**SUPPLIED MATERIAL:**

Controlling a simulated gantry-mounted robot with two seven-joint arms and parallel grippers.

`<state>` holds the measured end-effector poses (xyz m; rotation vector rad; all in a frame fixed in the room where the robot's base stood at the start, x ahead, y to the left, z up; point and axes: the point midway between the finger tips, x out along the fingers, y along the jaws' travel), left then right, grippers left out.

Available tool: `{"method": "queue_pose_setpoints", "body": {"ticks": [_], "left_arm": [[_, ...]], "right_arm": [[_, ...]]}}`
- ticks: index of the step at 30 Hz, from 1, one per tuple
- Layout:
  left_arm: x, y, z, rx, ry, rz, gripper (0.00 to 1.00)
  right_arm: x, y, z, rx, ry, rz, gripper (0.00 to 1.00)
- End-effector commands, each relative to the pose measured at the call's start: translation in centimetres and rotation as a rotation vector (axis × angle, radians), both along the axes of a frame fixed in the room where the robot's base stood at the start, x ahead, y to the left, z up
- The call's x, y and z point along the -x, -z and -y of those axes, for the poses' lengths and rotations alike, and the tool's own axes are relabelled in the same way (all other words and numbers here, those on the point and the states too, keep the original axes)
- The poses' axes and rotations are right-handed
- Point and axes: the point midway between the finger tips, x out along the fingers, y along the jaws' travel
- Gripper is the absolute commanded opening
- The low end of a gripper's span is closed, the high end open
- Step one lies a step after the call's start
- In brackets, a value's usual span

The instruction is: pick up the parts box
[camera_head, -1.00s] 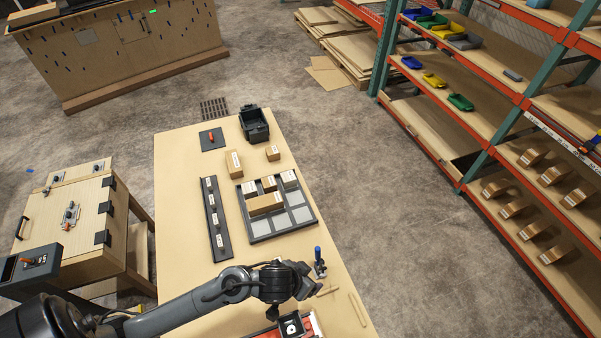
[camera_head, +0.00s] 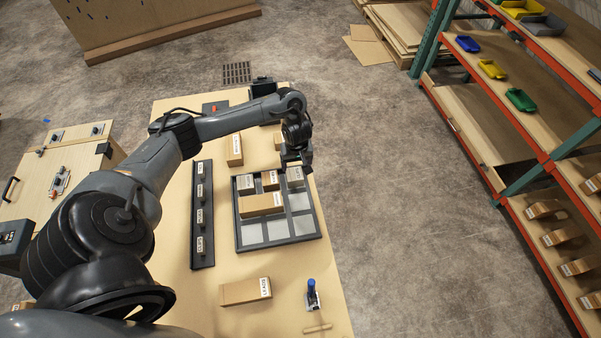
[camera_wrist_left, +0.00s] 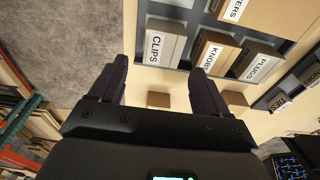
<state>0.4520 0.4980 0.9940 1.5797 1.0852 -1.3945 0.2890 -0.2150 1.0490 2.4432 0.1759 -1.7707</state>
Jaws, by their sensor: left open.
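My left gripper (camera_head: 296,162) is open and empty above the far right corner of the dark compartment tray (camera_head: 241,238). In the left wrist view its two fingers (camera_wrist_left: 157,85) point at the tray, with the CLIPS box (camera_wrist_left: 160,45) ahead of the gap between them. The CLIPS box (camera_head: 295,178) also shows in the head view, partly behind the gripper. Beside it in the tray stand the KNOBS box (camera_wrist_left: 212,50) and the PLUGS box (camera_wrist_left: 255,62). A longer box (camera_head: 262,204) lies nearer in the tray. I cannot tell which box the task means. My right gripper is not in view.
Two cardboard boxes (camera_head: 234,150) stand behind the tray. A LEADS box (camera_head: 245,291) and a blue-topped tool (camera_head: 312,292) lie on the near table. A dark labelled strip (camera_head: 203,215) runs left of the tray. A dark bin (camera_head: 262,87) is partly hidden at the far end.

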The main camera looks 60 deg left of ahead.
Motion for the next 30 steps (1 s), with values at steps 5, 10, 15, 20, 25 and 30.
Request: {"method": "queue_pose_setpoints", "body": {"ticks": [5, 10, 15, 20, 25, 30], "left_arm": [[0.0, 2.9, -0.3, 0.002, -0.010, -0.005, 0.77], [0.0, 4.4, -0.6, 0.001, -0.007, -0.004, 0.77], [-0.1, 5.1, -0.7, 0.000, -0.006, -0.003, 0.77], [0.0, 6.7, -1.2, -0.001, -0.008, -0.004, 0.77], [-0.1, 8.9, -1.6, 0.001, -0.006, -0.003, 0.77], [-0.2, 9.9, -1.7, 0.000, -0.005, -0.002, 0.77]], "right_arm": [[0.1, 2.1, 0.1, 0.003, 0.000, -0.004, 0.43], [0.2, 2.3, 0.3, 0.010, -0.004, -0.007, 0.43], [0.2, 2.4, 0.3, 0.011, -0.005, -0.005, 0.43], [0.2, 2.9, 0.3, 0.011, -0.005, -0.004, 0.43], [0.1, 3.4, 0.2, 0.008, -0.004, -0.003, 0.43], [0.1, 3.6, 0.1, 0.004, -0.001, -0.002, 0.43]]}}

**REQUEST:**
In the listing above, find the line with "- Point and" and the line with "[camera_wrist_left, +0.00s]". Copy both of them and every line between, exactly, but not the pictures.

**FULL ANSWER:**
- Point and axes: the point midway between the finger tips, x out along the fingers, y along the jaws' travel
- Gripper is the absolute commanded opening
- The low end of a gripper's span is closed, the high end open
- Step one lies a step after the call's start
- In brackets, a value's usual span

The instruction is: pick up the parts box
[camera_head, -1.00s] 
[camera_head, +0.00s] 
[camera_wrist_left, +0.00s] 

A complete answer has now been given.